Well we may feel happy; we may not. But irrespective of how we feel those who mock God’s ways are like chaff. And that will be visible on, and after, the day of judgement. And irrespective of how we feel, those who drink up God’s instruction are like fruitful green-leaved, prosperous trees.

So we mustn’t hide behind false comfort – this Psalm warns us of that. But at the same time we can take real comfort here. If we are those who drink up God’s take on life, we are like those fruitful trees – whether life seems that way or not. There is real comfort here for us.

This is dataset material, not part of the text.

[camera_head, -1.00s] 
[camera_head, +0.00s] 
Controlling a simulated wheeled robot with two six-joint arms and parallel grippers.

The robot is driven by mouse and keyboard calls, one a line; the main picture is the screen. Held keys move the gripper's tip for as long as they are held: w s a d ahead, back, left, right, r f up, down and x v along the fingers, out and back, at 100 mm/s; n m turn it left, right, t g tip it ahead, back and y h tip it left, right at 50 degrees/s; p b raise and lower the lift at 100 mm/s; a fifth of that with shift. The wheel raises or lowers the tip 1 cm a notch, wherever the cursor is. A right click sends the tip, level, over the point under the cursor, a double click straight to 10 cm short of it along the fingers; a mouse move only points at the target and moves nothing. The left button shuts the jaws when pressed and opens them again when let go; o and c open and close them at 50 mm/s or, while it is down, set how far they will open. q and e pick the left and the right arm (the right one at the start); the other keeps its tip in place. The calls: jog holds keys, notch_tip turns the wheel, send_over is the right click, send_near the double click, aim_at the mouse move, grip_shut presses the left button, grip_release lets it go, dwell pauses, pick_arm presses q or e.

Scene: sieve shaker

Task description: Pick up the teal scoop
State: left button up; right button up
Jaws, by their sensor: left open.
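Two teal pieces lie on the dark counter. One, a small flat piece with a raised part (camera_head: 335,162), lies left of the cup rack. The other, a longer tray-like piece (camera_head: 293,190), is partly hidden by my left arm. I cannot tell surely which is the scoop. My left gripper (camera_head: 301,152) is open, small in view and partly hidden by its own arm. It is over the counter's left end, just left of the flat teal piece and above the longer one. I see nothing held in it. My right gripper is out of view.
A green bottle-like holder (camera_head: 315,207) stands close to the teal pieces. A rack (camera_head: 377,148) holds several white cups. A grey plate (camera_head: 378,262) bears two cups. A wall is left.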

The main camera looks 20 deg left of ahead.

And the reason why the world works this wya, the reason why real happiness is to be found in this way, is God. Did you notice that God didn’t really get a mention until verse 6 (until a mention in passing in verse 2). Then verse 6 draws the curtain back, and shows what is going on behind the scenes.

And we see that there is a God, who knows his people, but who leaves those who don’t want to know him to perish. He watches over, he cares about, he cherishes, hugs – even, his own people. But the path that the wicked are on goes over a cliff, and God doesn’t stop them following their path.

So if you want the secret of true and lasting happiness, don’t read Cosmo, or FHM, or any of those other magazines. Don’t read them because they won’t tell you where to find true happiness – Psalm 1 tells us that. Don’t read them because they are the advice of those who have no time for God, and that advice is fatal.

Instead, get into the Bible. Learn to love it. Dwell on it. Dwell in it. Because it’s the Bible that introduces us to Jesus, and he is the man the Psalm is talking about. He is the stream of water that makes the tree fruitful. He is the tree into which we are grafted. He is the judge who will sift every human being.

The whole world revolves around Jesus. So learn to love his instruction, and be like the tree, not the chaff.